**Short problem:** Every line with the word "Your" in it should be extracted from the data that follows.

**Collection entries:**
++++++++++

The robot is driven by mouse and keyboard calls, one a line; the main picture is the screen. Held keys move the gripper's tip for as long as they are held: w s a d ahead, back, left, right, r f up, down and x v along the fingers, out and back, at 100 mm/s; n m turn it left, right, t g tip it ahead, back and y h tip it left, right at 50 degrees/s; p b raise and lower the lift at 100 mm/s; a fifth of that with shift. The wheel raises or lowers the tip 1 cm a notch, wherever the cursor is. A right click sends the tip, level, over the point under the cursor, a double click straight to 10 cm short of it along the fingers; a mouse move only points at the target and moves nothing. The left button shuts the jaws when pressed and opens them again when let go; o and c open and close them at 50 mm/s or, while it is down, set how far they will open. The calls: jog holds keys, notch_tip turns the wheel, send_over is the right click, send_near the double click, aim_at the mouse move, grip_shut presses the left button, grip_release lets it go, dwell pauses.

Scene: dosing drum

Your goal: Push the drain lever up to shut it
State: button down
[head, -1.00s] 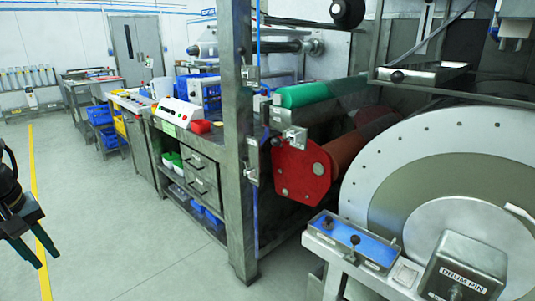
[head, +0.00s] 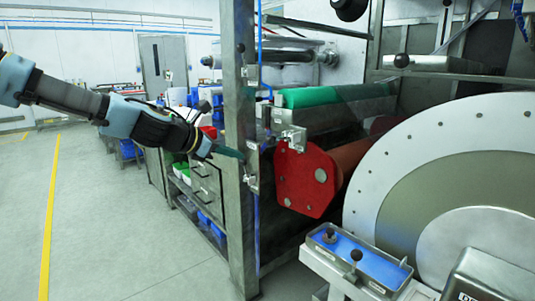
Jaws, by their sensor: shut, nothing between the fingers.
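My gripper (head: 229,152) reaches in from the left at mid-height. Its dark green fingers are shut and point right, with the tips overlapping the steel post (head: 237,215) in the picture. Whether they touch it is unclear. No lever here carries a readable drain label, so I cannot tell which is the drain lever. Small metal fittings (head: 252,182) sit on the post just right of and below my fingertips. Black-knobbed levers (head: 354,256) stand in a shallow blue-floored tray (head: 345,269) at the lower right, well apart from my gripper.
A red side plate (head: 306,182) and green roller (head: 335,95) stand right of the post. A large pale drum face (head: 405,165) fills the right side. The grey floor (head: 110,240) at lower left is clear.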

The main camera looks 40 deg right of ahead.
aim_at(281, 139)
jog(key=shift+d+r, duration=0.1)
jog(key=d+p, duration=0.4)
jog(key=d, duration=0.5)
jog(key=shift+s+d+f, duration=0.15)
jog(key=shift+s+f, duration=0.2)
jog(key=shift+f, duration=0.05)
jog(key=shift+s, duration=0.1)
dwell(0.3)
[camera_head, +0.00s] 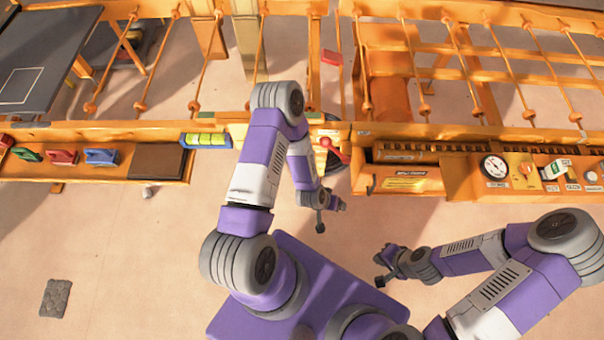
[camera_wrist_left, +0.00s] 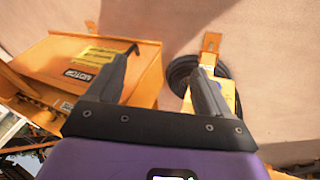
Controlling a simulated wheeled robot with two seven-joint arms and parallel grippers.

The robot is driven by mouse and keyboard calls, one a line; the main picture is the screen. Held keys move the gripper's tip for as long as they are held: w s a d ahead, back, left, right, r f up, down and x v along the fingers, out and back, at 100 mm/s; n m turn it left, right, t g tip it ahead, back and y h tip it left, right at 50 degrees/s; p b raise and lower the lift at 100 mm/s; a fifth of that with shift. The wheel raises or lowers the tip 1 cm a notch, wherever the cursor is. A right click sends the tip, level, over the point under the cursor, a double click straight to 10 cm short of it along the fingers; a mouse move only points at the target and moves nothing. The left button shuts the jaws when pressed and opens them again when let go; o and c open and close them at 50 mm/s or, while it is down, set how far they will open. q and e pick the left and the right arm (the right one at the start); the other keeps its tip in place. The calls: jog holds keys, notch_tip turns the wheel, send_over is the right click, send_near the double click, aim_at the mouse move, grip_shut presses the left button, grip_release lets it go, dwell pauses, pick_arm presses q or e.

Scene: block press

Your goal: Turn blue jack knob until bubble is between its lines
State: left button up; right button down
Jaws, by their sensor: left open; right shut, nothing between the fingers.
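In the head view a blue knob-like handle (camera_head: 101,156) sits at the right end of a row on the left orange ledge. A bubble level (camera_head: 206,140) with a yellow-green vial in a blue frame lies to its right; the bubble is too small to place against the lines. My left gripper (camera_head: 338,205) is well right of both, below the orange frame. It is open and empty; its two spread fingers (camera_wrist_left: 160,85) show in the left wrist view. My right gripper (camera_head: 389,252) is shut and empty over the floor at lower right.
Red (camera_head: 62,157) and green (camera_head: 27,155) handles stand left of the blue one. A dark plate (camera_head: 156,161) lies between it and the level. A red lever (camera_head: 334,149) is near my left forearm. An orange motor box (camera_wrist_left: 90,65) and coiled black hose (camera_wrist_left: 183,72) are below the left gripper.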

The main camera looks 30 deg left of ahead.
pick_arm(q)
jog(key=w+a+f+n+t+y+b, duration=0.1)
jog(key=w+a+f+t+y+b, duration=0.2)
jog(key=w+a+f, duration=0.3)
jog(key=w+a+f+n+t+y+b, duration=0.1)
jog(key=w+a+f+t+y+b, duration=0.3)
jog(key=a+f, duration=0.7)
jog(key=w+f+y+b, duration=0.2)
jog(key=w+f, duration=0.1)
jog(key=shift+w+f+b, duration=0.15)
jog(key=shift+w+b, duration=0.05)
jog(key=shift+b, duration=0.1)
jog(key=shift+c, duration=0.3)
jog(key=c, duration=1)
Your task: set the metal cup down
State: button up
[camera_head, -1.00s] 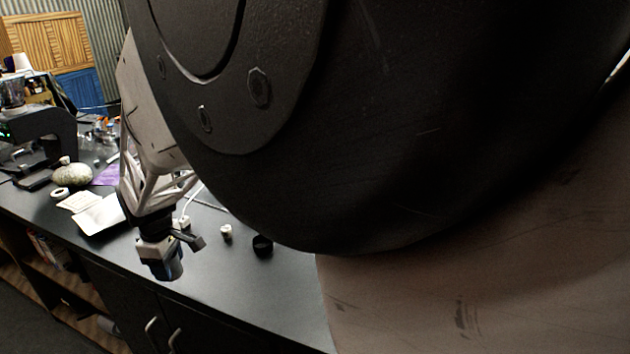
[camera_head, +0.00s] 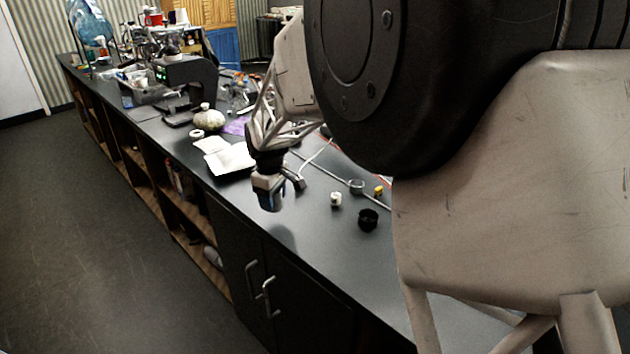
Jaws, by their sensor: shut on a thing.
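My gripper (camera_head: 272,184) is at the end of my arm, over the front part of the black counter (camera_head: 315,255). It is shut on the metal cup (camera_head: 271,202), a small dark, shiny piece showing below the jaws. The cup seems held above the counter, with a dark shadow on the surface below it. My gripper hides the cup's upper part.
Right of my gripper are a small white item (camera_head: 336,199), a black round cup (camera_head: 368,219) and a small yellow item (camera_head: 378,191). White papers (camera_head: 228,157) lie behind it to the left. The counter's front middle is clear.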

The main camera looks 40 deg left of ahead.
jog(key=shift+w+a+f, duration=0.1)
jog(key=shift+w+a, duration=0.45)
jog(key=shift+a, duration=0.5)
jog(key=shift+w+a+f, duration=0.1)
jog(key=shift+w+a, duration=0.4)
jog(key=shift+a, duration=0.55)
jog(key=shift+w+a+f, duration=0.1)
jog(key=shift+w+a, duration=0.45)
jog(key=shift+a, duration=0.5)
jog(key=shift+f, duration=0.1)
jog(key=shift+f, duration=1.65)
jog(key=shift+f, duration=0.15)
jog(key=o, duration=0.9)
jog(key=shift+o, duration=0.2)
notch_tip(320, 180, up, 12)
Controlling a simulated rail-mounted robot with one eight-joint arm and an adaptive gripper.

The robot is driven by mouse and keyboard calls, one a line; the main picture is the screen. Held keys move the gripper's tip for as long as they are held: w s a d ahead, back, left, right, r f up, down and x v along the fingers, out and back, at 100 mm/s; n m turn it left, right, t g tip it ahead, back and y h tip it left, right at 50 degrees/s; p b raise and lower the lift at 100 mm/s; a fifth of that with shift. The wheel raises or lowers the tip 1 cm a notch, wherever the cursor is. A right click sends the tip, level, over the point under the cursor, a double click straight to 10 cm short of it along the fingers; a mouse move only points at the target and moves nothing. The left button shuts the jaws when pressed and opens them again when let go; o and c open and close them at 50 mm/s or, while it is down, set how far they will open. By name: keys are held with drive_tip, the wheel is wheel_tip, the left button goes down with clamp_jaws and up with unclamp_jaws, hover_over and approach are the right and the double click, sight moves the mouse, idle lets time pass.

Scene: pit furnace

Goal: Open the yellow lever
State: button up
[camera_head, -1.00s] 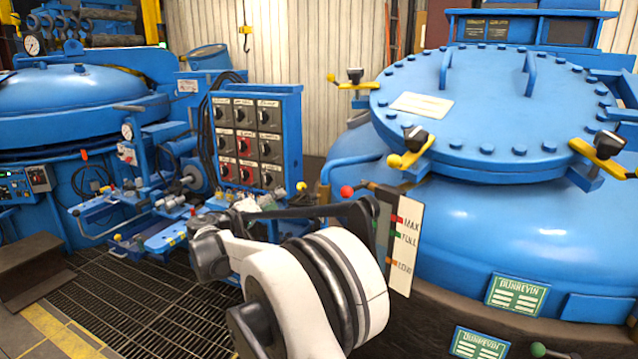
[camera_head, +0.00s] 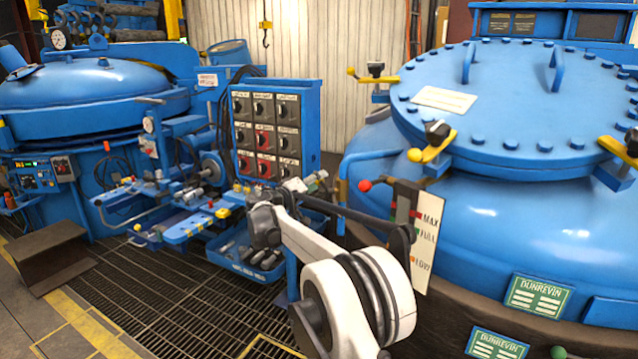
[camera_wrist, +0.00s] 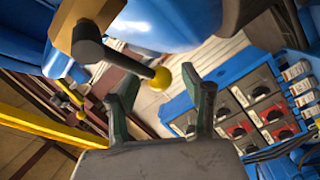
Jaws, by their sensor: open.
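In the wrist view, a yellow ball knob (camera_wrist: 161,77) sits on the end of a dark handle (camera_wrist: 108,52), which comes off an ochre-yellow block (camera_wrist: 88,28). My gripper (camera_wrist: 168,84) is open, its two dark fingers pointing up in the picture. The knob appears between the fingertips, and I see nothing gripped. The depth gap to the knob is hard to judge. In the head view, a yellow lever clamp (camera_head: 436,148) with a yellow ball sits on the near left rim of the blue lid (camera_head: 500,95). My gripper is not clear there.
A blue switch panel (camera_head: 276,130) stands left of the vessel; it also shows in the wrist view (camera_wrist: 240,105). A red ball (camera_head: 365,186) and a white level plate (camera_head: 427,235) stand below the clamp. Other yellow clamps (camera_head: 372,78) line the lid. Grated floor (camera_head: 150,295) lies left.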

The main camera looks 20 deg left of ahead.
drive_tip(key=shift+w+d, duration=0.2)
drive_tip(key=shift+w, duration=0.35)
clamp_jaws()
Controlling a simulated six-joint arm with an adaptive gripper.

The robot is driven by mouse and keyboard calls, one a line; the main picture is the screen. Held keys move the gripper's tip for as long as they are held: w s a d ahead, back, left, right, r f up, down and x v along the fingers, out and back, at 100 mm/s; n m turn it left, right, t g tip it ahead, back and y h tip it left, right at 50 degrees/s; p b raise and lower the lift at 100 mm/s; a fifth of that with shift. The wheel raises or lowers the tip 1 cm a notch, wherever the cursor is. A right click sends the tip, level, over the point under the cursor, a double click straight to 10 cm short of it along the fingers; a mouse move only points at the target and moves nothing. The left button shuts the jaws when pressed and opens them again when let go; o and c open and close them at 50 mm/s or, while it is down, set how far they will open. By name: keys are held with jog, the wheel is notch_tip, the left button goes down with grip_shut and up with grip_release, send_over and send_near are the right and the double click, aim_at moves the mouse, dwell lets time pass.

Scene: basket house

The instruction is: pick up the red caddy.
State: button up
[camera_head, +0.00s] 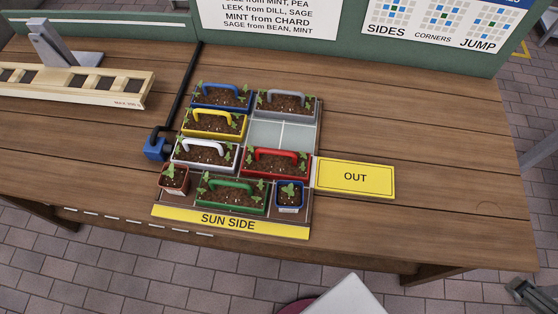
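The red caddy (275,174) stands upright in the planting tray (306,209), at its right side, just left of the yellow OUT plate. It holds dark soil and green seedlings, and its red arched handle is up. The green caddy (230,208) is in front of it, the white caddy (204,165) is to its left, and an empty pale space (283,134) is behind it. What appears to be my gripper (520,290) is a dark shape at the lower right edge, partly cut off and far from the red caddy. Its fingers are unclear.
Blue, yellow and grey caddies fill the back of the tray; a small terracotta pot (174,180) and a small blue pot (289,197) stand in front. The OUT plate (356,178) lies clear. A blue clamp-like piece (155,149) is at left. The table's right is free.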

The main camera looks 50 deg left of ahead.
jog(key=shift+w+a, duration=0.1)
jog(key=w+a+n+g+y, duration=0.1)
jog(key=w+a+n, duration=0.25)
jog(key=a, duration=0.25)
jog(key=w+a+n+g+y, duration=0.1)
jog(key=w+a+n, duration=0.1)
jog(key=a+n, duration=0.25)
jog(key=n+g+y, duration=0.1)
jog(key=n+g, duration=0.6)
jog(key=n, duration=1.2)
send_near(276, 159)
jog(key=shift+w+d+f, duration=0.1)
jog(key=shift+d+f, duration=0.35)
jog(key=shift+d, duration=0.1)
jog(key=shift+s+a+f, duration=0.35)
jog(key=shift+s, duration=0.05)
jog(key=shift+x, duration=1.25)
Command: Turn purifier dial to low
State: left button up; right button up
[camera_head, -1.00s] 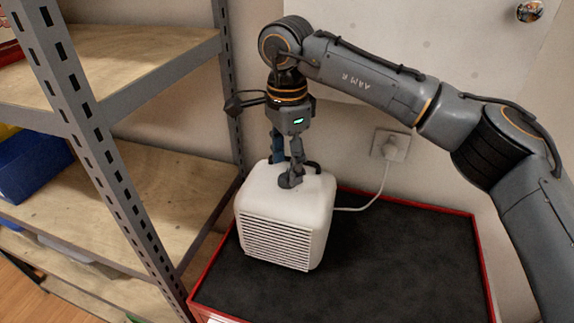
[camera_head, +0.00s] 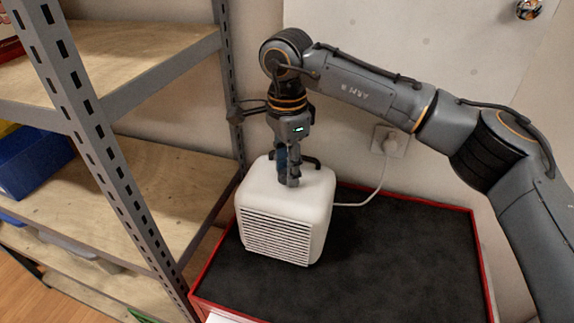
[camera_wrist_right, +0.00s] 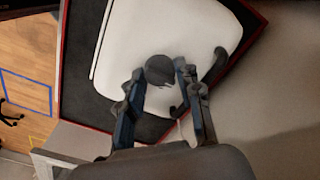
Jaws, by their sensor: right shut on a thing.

++++++++++

**Correct output:**
Your goal: Push the drain lever up to shut it
Your goal: Turn blue jack knob until bubble is between its lines
Your task: set the metal cup down

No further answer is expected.